川田学准教授は「ブラブラ期」を提唱しておられます。
 
■チベットから着想
 ブラブラ期という言葉は、チベットの留学生の話から着想を得ました。彼女に「第一次反抗期」について説明しても、「そういう子どもの姿は見たことがない」と言って腑(ふ)に落ちないようでした。彼女の実家がある村では、乳児は親と一緒に畑や街の仕事場に行く。4、5歳になると、農耕や牧畜を手伝うこともある。「では2、3歳は?」と聞くと、笑いながら「ブラブラしています」と答えました。私は、2歳児の躍動的な姿とこの自由な語感が、ぴたっと合うように感じました。
 その村では、2歳前後の子は排泄(はいせつ)したくなったら道端でして通りかかった大人にお尻を拭いてもらい、おなかがすいたら近くの家を「コンコン」して「ごはんください」と言うのが日常だそうです。
 心理学は欧米が先行しているため、2歳前後の呼び方は「ネガティビズム」「テリブル・トゥー(魔の2歳児)」など否定的な用語が支配的です。ただ、南米を主なフィールドにした心理学者バーバラ・ロゴフも「世界中のほとんどの国では、2歳児についてマイナスの形容をしていない」と2003年の著書に記しています。
 
 ■「楽しい」をつなぐ
 2歳児とは、考えてから行動するのではなく、行動しながら考え、小さな楽しみをつなぎ合わせて過ごす人たちなのです。例えば、散歩に行っても、すぐ「こんな所につくしんぼがある」と長い時間触って楽しんだ後、「アリがいる」と気づいて座り込んでじーっと見る。その最中に大人が早く目的地に行こうよと引っ張ると、泣いて嫌がるでしょう。ブラブラ期と呼べば、大人がイヤイヤをどう封じるかという消極的な対処ではなく、どう子どもをブラブラさせるかと積極的に考えられるのではないでしょうか。
 しかし、現実の日本社会はブラブラを阻むものだらけです。「ワンオペ育児」で孤立する母親は、自宅で子どもと長時間1対1で居続ける負担で、ブラブラに付き合えません。
 
 ■道路を遊べる場に
 では、何から始めればよいか。私が提案するのは、まず、道を安全にブラブラさせてあげること。手始めに、子どもが道路や歩道に落書きする自由を保障してはどうでしょう。全ての子にろう石を配り、近所の道路にいっぱい絵を描けばいい。子どものころ、道端で描いていませんでしたか?

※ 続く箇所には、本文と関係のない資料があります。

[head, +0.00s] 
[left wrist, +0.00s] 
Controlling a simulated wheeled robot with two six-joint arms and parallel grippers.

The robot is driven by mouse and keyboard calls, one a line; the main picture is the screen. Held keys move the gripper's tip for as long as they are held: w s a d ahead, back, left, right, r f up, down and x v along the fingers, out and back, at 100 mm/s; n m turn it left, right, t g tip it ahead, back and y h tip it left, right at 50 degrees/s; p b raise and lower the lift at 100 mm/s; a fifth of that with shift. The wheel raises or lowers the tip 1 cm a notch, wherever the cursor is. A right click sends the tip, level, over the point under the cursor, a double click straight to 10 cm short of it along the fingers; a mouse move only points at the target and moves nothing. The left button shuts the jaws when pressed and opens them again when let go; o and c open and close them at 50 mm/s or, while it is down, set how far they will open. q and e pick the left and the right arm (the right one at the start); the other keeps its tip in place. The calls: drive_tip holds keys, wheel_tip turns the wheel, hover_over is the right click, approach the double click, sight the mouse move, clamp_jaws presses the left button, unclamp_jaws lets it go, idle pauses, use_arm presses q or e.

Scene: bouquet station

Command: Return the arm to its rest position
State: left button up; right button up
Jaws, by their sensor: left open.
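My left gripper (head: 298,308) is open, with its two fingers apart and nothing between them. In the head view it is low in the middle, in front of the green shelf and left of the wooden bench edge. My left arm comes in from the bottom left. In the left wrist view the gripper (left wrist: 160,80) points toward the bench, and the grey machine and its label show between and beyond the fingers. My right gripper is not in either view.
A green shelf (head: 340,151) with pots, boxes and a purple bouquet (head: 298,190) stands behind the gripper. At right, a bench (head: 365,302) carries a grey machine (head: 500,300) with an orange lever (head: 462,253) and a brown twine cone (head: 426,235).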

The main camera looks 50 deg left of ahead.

 2歳児のブラブラを保障できる社会は、間違いなく他の年齢の人たちも生きやすい社会のはずです。
 
 
親が子どもに不当な抑圧を加えるから反抗期やイヤイヤ期が生じるということが、この文章を読めばよくわかります。
 
たとえばおとなは子どもに「おとなしくしなさい」とよく言います。
「おとなしく」というのは「大人しく」と書き、おとならしくするという意味です。
小さな子どもにおとならしくしろというのは、子どもの発達を無視した不当な要求ですが、ほとんどのおとなにその自覚がありません。
 
今の子育て自体がパワハラ化して、その結果、世の中にパワハラ、セクハラが蔓延しているのです。